知られざる秘境
知られざる秘境
ナパ・ヴァレーの標高480メートの山間に位置するケンゾー エステイトは、ニューヨークのセントラルパークの5倍の広さに匹敵する 470 万坪の土地を有しています。その土地の手つかずの大自然の森林のうち、葡萄樹が植えられているのはたった18万坪だけ。大自然に守られて、エステイトの湧き水からできた湖、泉、小川、多様な針葉樹、オーク、マンザニータの木々に囲まれ、野ブタ、コヨーテ、マウンテンライオン、鹿、七面鳥、ボブキャットなどの野生動物が、ワイナリーのお客様の目に留まることも珍しくありません。ここには訪れる人々を温かく迎え入れる下界の喧騒から離れた大自然があります。
葡萄畑
周囲を山々に囲まれたケンゾー エステイトの葡萄畑は、敷地全体のたった4%を占めるに過ぎません。葡萄が成長する季節、ナパヴァレーに流れ込むサンパブロ湾からの海霧が、明け方のひと時、エステイトを包み込みます。この冷たい空気が夏の気温上昇を抑え、収穫期間を延ばし、葡萄の実を、自然の酸味とフェノールを保ちつつ、理想的に熟成させることが可能になるのです。これによって豊かで凝縮された風味が、葡萄にもたらされます。
「ケンゾー エステイトのテロワールに、
私は計り知れない可能性を見た」
葡萄栽培家 デビッド エイブリュー
土壌は主にハンブライト質で、火成岩が風化した薄いローム層から形成されています。起伏に富んだ地形が、地質的な多様性からくる幅広く豊かな味わいを葡萄にもたらします。しっかりとしたフレイバー、力強さ、洗練されたエレガンスを備えた、山間で収獲された果実のみが持つ豊かな風味を作りだすのです。2002年初頭、著名なブドウ栽培家デイビッドエイブリューが、18種のクローンと、6種の台木を使って、9フェースに分けてボルドー品種の植え付けを行いました。葡萄の各品種の特徴を最大限に引き出すように、葡萄は各ブロックに分かれて植えられています。
ワイナリー
敷地の中央に位置するのがケンゾー エステイトのワイナリー。著名な建築家からなる建築会社「バッケン・ギリアム・クローガー」の設計によるワイナリーの建物とケーブは、天然の木材と石から作られ、伝統的なカリフォルニアの納屋のスタイルのなかに、日本風の趣を備えて、訪れる人を迎えます。
静寂な谷で、オリーブの実をつける
古木に囲まれたワイナリー。
タンクルームは最先端の設備を備えた3つの建物で構成されています。1つは白とロゼワイン専用のスペースで、最も大きなスペースは赤ワインの生産に使われます。

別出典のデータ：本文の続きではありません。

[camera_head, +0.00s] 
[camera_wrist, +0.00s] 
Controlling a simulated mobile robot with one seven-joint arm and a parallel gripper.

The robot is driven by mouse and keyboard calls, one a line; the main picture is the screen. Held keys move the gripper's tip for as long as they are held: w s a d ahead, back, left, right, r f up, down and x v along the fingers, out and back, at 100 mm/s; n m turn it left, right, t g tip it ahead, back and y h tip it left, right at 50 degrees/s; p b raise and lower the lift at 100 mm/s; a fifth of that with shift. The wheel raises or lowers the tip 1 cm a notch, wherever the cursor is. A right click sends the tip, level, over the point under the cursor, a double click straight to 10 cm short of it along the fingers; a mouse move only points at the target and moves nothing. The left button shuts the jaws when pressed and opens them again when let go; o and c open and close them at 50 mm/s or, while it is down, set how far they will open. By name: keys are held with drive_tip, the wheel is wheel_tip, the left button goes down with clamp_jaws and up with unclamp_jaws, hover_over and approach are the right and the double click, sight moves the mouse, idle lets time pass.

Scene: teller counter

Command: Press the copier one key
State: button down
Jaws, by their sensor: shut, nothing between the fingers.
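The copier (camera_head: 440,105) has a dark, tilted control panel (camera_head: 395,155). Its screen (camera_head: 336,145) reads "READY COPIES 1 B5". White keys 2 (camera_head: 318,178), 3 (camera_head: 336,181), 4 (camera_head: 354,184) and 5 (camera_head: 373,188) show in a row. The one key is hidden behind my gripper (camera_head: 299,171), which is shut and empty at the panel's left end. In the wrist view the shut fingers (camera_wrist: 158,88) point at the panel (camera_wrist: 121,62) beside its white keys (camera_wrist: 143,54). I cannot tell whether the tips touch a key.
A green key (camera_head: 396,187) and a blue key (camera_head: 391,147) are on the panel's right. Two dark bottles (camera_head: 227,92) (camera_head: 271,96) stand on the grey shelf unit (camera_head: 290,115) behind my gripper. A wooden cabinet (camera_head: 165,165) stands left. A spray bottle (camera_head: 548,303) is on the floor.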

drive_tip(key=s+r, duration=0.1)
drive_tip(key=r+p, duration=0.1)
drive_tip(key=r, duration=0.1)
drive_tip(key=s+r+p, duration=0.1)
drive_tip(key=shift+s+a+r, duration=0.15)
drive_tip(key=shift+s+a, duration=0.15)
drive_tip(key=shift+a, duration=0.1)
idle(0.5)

ソーヴィニヨンブランとセミヨンは、白ワイナリーで房ごと丁寧にプレスされ、ニュートラルのオーク樽とステンレスタンクに移され、発酵が始まります。赤ワイナリーでは、葡萄が手作業で丁寧に分けられ、慎重に分別され、プレス機に送られるのは完璧な葡萄だけ。自重で落ちた果汁は、ステンレススチールあるいはコンクリートのタンクへ入れられ、2週間にわたり、ゆっくりとポンプオーバーとパンチダウンが行われます。
ワインは、ワイナリーに隣接する丘に直接掘られたケーブの中で、じっくりと熟成の時を重ねていきます。小高い丘の上に生い茂った緑が、太陽からの熱を吸収し、自然のままで14~16度という涼しい環境を創ります。2000平方メートル近いケーブは、建築的に細心の注意を払って設計されました。ケーブの導線は葡萄の木と一直線にならび、セラーのチームにとって、この上なく機能的な環境を創り出しています。
2010年、ケンゾー エステイトのテイスティングルームがオープンし、世界中からのお客様をこの土地でお迎えするという辻本憲三の長年の夢が実現します。太陽の光が差し込む静謐なテイスティングルームは、石造りの床とオーク材から作られています。温かみのある木製のカウンターやプライベートのテラスで、あるいは屋外のパティオで、葡萄畑に囲まれ、美しいエステイトの風景を眺めながら、アウトドアテイスティングをお楽しみください。